Dass das Jahr im Sinai so blutig war, hat auch Auswirkungen auf die westlichen Regierungen, die Ägypten mit großen Mengen an Waffen versorgen. Dies wird – insbesondere im Sinai – mit dem Krieg gegen den Terror gerechtfertigt. Seit die Trump-Regierung an die Macht kam, arbeiten insbesondere die USA enger mit der ägyptischen Regierung zusammen, berichtet Issandr al-Amrani, Direktor des Nordafrikaprojekts der International Crisis Group. Amerika hat die Militärhilfe für Ägypten wiederbelebt und die "Operation Bright Star" neu aufgelegt, eine große gemeinsame Militärübung der beiden Länder.
"Was die Beziehungen zwischen westlichen Ländern und Ägypten angeht, wurde die Lage der Menschenrechte in Ägypten völlig außen vor gelassen", meint Al-Amrani gegenüber Qantara.de. "Der Wunsch nach regionaler Stabilität, der Kampf gegen den IS und – im Fall der Europäer – die Migration haben dazu geführt, dass die Frage nach den Menschenrechten gar nicht erst gestellt wurde."
Beobachter, die die Vorgehensweise der ägyptischen Regierung im Sinai kritisch sehen, sagen, die jüngste Militäraktion laufe darauf hinaus, dass die militärischen Eingriffe dort verdoppelt wurden – eine Strategie, die bereits früher zum Scheitern verurteilt gewesen sei und viele Menschenleben gekostet habe.
"Warum also soll diese Strategie der rohen Gewalt diesmal funktionieren, wenn sie bereits wiederholt gescheitert ist?", fragt Mohannad Sabry, Sinai-Experte und Verfasser des Buches "Sinai: Egypt's Linchpin, Gaza's Lifeline, Israel's Nightmare", in dem es auch um den Konflikt zwischen Staatsmacht und militanten Islamisten auf dem Sinai geht. "Wenn das ägyptische Militär seine konventionellen Aktionen verstärkt, dann ist das höchstens ein Eingeständnis dafür, dass es in den letzten fünf Jahren nichts erreichen konnte", meint er.

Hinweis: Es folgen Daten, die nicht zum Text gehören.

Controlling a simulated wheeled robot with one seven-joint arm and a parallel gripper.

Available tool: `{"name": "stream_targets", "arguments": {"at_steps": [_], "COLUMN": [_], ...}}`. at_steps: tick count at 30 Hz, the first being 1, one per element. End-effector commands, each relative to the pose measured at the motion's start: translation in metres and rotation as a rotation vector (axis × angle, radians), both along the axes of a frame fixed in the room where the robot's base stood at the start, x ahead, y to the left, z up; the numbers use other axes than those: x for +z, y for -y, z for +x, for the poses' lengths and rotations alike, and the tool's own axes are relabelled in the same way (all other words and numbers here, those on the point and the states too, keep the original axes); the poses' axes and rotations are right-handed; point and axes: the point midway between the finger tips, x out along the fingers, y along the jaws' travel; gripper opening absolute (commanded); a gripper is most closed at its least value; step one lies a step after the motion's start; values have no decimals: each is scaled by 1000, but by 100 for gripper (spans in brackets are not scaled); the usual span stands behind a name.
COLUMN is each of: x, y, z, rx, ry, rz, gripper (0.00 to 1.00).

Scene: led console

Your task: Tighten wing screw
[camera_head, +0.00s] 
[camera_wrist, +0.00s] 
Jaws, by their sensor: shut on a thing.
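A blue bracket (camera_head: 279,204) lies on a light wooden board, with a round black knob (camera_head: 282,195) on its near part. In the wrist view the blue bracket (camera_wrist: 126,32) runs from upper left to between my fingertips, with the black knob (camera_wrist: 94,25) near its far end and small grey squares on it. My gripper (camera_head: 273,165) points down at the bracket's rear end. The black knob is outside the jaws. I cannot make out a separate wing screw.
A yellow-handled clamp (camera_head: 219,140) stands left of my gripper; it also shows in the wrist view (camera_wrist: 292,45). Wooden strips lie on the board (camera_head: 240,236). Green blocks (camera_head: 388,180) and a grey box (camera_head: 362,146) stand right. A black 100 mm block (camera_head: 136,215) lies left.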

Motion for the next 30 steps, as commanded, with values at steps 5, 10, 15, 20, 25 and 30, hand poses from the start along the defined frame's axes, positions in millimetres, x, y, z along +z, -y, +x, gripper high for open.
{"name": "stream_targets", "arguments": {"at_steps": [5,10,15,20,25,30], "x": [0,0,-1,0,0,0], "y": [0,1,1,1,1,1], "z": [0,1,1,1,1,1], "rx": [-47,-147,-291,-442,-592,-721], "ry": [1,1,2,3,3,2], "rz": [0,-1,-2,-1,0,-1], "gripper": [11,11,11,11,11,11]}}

Sabry betont, dass die Behörden den Familien der Opfer des Angriffs auf die Rawdah-Moschee im vergangenen Jahr Pensionen versprochen haben. Diese wurden jedoch bis heute nicht ausgezahlt. "Das ist ein deutliches Bespiel dafür, wie das ägyptische Regime über Methoden denkt, die einmal nichts mit brutaler Gewalt zu tun haben."